You need to think in terms of having 2 matrices :
- an object matrix, which transforms vertices from object space to world space
- a camera matrix, which transforms vertices from world space to camera space.
Do either of you (or anyone else) know of any good introductory material to this subject? I think I have some reading to do!
The OpenGL Red Book’s Viewing chapter has a pretty nice description, conveniently described in terms of the OpenGL API.
This can be a little confusing sometimes simply because some folks (including me occasionally ) don’t always use the standard OpenGL terminology like we should:
- MODELING Transform - takes you from object space to world space
- VIEWING Transform - takes you from world space to eye space
- PROJECTION Transform - takes you from eye space to clip space
leaving you to intuit what they meant. See the “Stages of Vertex Transformation” diagram in the Viewing chapter. (In V-man’s post: Object matrix -> MODELING transform. Camera matrix -> VIEWING transform. Camera space -> Eye space.)
The OpenGL fixed-function pipeline combines MODELING and VIEWING transforms into a single GL transform you provide it called (intuitively) MODELVIEW, but what V-man is saying is that you probably want to keep them distinct in your app (at least initially, to get your math straight) so you can have a common “world” space that you can deal with all your meshes in. Then, you may find that you’ll be able to combine matricies and collapse this “world” space right out of your math, going straight from object space to eye space for each patch.
Hope this helps.
thanks for the advice and very clear explanation of the different transformation types.
I’m on a steep learning-curve here, but this looks like good info.
I’d actually forgotten I had the OpenGL Red Book- I picked it up a while back, started reading it, but didn’t get as far as the chapter on coordinates and transforms. I don’t have the book to hand at the moment, as I’m at work, but I think I’ve found the sections you’re referring to online, here
So I’ll have a look, and see if it starts to make a bit more sense.
In the particular case I mentioned at the start of this thread, would I be correct in thinking that I’ll need to transform the coordinates of each vertex into World Space before applying my transformations, in order to have my separate meshes behave as a single object?

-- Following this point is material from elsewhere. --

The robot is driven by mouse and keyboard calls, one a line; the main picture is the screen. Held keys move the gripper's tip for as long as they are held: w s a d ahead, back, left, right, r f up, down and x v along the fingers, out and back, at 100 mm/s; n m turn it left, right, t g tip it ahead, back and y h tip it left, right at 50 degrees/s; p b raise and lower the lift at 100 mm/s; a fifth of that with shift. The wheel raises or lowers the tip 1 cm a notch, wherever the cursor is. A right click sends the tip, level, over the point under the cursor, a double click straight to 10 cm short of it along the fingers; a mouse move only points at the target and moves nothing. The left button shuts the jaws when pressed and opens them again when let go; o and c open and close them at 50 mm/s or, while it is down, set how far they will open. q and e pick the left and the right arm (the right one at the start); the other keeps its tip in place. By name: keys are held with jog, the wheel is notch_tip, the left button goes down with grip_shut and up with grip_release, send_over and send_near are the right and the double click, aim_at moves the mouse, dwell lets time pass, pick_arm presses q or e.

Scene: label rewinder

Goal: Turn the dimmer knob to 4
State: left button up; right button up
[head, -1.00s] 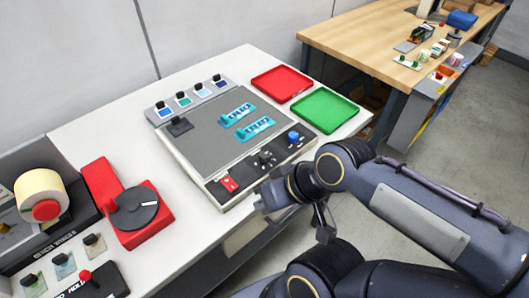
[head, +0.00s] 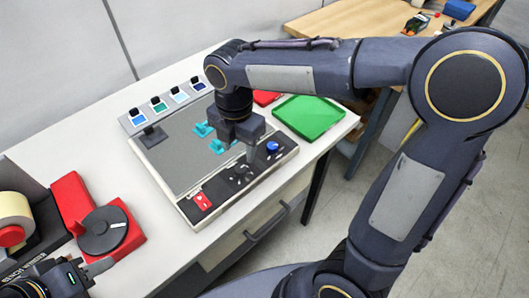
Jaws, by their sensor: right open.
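The light-table unit has a dark control strip (head: 222,190) along its front edge. On it are a red switch (head: 203,200), a small black knob (head: 239,177) and a blue knob (head: 272,147). I cannot read any numbers or tell which knob is the dimmer. My right gripper (head: 241,158) points down, open and empty, over the strip by the black knob, and partly hides it. I cannot tell if it touches. My left gripper (head: 98,268) shows only partly at the lower left, beside the red-based black dial (head: 103,231); its jaws are unclear.
The grey plate (head: 185,153) holds cyan pieces (head: 202,130), partly covered by my right arm. Several coloured blocks line its back edge. A green tray (head: 309,117) and a mostly hidden red tray (head: 266,98) lie to the right. A label roll (head: 12,215) stands at left.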

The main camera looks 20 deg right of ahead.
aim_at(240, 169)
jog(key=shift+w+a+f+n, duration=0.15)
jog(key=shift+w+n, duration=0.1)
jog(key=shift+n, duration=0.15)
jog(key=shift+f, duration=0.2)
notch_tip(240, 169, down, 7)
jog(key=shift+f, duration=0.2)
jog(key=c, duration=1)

Sorry for being so silly, but I wonder why can’t we do a lot of computations in object space rather in eye space. For instance, in a deferred rendering, we would store eye space positions and eye space normals (every paper I read say world space, but in every implementation I saw, they write, for instance gl_ModelViewMatrix * gl_Vertex), and then doing calculations with those values.
But why should I make those computations (I know a matrix vector multiplication won’t kill the performance) ? What are the cons of storing object space position (gl_Vertex) and object space normalize normal (normalize (gl_Normal)) and then doing all the computation in object space (I don’t use the OpenGL lighting system, so I could give OpenGL light position, normal… in object space too).

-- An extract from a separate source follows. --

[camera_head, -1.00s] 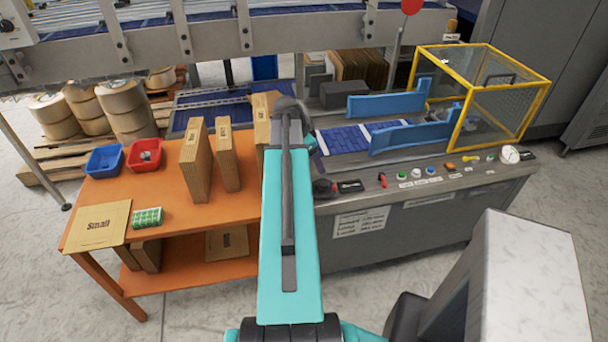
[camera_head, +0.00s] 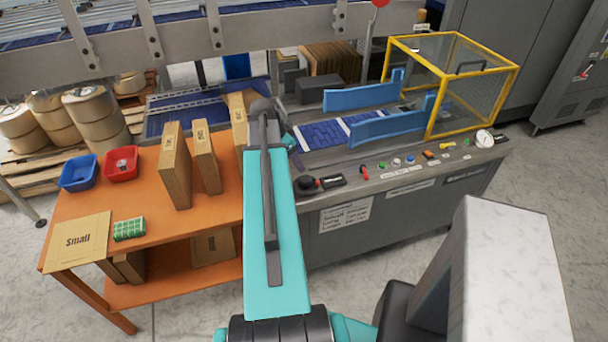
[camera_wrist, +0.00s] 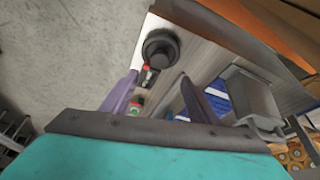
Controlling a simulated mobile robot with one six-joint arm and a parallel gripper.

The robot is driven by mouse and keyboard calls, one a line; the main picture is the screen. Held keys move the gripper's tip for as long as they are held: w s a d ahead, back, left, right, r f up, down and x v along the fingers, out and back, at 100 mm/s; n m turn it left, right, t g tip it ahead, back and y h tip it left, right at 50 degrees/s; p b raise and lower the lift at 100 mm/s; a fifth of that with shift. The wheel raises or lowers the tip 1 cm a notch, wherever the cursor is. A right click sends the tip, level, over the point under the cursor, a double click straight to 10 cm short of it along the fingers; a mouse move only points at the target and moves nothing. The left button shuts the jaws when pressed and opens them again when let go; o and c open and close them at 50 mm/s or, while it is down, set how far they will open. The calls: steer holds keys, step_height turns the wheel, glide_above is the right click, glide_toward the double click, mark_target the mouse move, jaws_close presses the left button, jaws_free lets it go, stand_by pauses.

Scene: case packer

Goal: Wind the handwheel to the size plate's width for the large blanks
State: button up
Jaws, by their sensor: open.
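The handwheel (camera_head: 307,186) is a black round knob at the left end of the grey machine's front ledge. A small black readout (camera_head: 332,181) sits right beside it. The size plate (camera_head: 344,215) is a white label with several lines of text on the machine's front, below the handwheel; its figures are too small to read. In the wrist view the handwheel (camera_wrist: 160,48) lies beyond the fingertips, apart from them. My gripper (camera_wrist: 159,88) is open and empty, its two purple fingers spread. In the head view my arm hides most of it.
A red lever (camera_head: 364,172) and several buttons line the ledge to the right, with a white dial (camera_head: 484,138) at the far end. Blue guide rails (camera_head: 395,127) and a yellow-framed cage (camera_head: 452,85) stand behind. An orange table (camera_head: 150,190) with upright cartons adjoins on the left.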

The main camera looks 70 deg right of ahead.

I’m sure there are some reasons I don’t know for not using object space, but I would like to know them (furthemore, I see a lot of papers that say to store world space position, and normal, but when I take a look at their implementation, it is, in fact, eye space. What’s the difference ?).

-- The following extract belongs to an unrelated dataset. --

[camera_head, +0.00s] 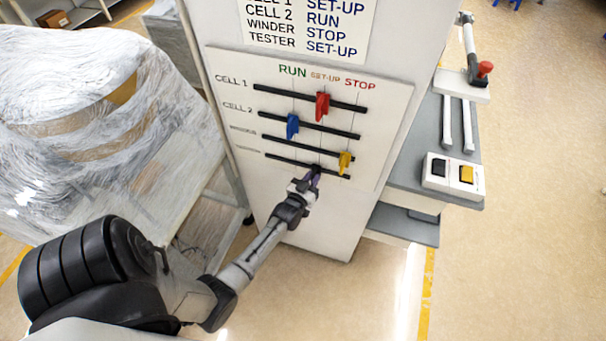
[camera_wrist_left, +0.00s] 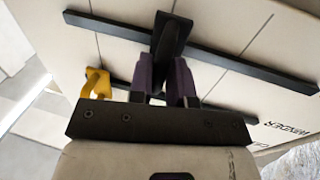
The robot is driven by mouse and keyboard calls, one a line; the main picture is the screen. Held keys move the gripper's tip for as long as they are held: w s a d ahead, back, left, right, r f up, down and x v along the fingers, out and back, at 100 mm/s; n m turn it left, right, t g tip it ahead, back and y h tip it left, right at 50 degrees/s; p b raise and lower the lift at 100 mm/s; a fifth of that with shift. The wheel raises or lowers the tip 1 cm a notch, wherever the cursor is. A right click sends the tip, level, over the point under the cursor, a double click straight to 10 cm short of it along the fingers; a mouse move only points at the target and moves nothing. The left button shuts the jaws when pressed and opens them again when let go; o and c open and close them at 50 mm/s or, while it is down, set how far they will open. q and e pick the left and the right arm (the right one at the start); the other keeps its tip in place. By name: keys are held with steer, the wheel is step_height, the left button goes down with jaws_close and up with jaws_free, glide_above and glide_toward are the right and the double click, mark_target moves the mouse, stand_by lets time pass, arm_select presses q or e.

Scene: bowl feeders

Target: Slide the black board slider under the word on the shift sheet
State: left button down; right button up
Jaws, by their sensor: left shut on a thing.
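The black board slider (camera_wrist_left: 173,36) sits on the bottom track of the white board (camera_head: 235,75). My left gripper (camera_head: 308,182) is shut on it, its purple fingers (camera_wrist_left: 167,82) on either side of the slider's body. In the head view the gripper mostly hides the slider, which appears close to the middle, SET-UP line; exact alignment is unclear. The shift sheet (camera_head: 306,30) above reads CELL 1 SET-UP, CELL 2 RUN, WINDER STOP and TESTER SET-UP. The board's columns are RUN, SET-UP and STOP. My right gripper is out of view.
Red (camera_head: 322,106), blue (camera_head: 292,126) and yellow (camera_head: 345,162) sliders sit on the upper tracks. The yellow one (camera_wrist_left: 96,82) is close to my fingers. A grey bench (camera_head: 405,165) with a switch box (camera_head: 453,174) stands right. A plastic-wrapped load (camera_head: 95,110) stands left.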

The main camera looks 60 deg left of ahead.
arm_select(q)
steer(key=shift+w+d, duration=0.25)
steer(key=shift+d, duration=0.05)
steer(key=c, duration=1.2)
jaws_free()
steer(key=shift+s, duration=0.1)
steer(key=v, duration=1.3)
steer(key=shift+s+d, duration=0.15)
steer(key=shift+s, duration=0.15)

Object space is specific to an object. Only by defining a transformation to world space are you actually placing objects relative to each other in a world.
You can indeed perform calculations in object space (usually with the condition that the object-to-world transformation is orthogonal, i.e. consists only of rotations, translations and flips). But then you have to transform all other positions and directions into object space first - for each object. And you have to know which object you are working on. For deferred rendering that would mean storing an object index along with the position, then accessing arrays of precalculated eye and light positions in object space in the shader. This is less practical than transforming the object space positions to view space first.
View space is a world space, with the added property that the viewer is at the origin looking down a specified axis, which can simplify some calculations that take into account the viewer position.